Where a line in the listing below contains the word "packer", copy that line.

==============================

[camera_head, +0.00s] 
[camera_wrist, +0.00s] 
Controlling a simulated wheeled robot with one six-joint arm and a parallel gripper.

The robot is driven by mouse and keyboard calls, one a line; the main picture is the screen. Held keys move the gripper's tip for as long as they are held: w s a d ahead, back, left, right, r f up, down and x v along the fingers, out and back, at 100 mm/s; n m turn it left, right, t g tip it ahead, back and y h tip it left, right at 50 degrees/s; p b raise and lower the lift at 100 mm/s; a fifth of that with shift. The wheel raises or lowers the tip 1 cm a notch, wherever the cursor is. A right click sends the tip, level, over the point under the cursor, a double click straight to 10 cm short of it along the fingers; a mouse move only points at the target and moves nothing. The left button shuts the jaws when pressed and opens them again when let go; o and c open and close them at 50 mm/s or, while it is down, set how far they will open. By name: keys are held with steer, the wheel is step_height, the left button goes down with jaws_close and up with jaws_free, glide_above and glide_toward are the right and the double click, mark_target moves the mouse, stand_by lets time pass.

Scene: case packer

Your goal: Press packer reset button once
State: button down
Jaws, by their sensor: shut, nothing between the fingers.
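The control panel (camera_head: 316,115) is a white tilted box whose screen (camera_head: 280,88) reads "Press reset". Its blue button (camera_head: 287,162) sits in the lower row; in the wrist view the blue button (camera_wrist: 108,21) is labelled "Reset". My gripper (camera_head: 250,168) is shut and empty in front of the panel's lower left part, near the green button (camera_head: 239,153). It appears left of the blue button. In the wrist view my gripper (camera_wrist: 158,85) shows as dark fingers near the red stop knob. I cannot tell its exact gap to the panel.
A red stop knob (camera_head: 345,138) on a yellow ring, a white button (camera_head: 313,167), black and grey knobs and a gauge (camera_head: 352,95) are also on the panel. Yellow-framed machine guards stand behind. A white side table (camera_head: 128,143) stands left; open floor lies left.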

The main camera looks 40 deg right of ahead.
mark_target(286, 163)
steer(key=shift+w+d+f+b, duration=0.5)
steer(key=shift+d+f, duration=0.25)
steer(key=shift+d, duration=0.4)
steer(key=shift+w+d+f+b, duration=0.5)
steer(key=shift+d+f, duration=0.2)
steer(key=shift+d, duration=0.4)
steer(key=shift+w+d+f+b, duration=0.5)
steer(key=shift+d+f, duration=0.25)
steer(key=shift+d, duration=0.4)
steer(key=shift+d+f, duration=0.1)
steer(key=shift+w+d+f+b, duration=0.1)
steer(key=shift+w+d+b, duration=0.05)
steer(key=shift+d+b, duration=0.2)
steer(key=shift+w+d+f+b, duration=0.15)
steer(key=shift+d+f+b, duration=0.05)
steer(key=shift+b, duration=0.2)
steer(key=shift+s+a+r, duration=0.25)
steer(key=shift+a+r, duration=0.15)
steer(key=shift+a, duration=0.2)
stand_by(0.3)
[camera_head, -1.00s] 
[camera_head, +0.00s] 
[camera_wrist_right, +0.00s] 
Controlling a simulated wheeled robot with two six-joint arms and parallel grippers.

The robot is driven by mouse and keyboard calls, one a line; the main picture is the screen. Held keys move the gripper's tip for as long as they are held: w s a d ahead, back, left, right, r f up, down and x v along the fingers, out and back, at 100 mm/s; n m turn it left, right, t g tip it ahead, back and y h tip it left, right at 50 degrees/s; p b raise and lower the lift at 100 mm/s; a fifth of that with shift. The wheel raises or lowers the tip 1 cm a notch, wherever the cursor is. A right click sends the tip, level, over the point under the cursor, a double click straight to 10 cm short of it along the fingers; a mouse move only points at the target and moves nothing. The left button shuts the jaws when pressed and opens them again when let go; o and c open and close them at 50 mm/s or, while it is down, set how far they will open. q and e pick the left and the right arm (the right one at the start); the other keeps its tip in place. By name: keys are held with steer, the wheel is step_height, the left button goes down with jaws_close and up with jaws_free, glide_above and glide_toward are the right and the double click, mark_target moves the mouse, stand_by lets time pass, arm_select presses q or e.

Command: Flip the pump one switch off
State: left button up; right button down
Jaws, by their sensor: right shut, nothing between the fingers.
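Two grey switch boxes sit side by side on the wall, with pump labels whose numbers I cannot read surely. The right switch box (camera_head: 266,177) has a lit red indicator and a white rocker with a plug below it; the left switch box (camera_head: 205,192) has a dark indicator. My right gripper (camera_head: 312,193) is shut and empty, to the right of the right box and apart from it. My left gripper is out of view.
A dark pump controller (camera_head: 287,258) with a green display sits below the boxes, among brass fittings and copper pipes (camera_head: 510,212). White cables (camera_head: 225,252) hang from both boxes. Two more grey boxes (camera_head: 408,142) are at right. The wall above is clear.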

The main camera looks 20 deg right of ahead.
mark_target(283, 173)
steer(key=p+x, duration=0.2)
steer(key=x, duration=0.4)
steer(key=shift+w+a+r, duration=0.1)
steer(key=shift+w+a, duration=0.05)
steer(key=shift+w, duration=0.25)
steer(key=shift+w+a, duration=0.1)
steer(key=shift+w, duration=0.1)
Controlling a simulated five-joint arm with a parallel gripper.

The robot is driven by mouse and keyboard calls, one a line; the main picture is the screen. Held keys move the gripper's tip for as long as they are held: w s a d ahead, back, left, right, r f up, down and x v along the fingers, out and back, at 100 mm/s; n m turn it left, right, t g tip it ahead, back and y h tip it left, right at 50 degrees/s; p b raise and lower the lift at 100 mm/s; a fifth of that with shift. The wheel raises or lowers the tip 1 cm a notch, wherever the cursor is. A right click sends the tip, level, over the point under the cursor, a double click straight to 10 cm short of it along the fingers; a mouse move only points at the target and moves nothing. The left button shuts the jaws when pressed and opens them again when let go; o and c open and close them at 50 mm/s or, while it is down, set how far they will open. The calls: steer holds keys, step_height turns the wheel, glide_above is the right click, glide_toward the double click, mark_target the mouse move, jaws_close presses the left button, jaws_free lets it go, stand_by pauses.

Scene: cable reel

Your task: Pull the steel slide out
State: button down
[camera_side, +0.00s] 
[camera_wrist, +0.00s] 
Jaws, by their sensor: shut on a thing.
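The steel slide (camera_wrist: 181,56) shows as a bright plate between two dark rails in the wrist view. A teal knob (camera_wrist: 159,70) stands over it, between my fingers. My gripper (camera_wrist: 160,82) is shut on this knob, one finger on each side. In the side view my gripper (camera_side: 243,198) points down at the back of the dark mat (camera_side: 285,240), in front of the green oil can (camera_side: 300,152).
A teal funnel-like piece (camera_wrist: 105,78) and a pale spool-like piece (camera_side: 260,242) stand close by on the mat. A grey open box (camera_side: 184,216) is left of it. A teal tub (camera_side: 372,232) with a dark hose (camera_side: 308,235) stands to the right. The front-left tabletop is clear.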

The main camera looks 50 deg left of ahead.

==============================

ANSWER TO THE PROBLEM:
Scene: case packer
Your goal: Press packer reset button once

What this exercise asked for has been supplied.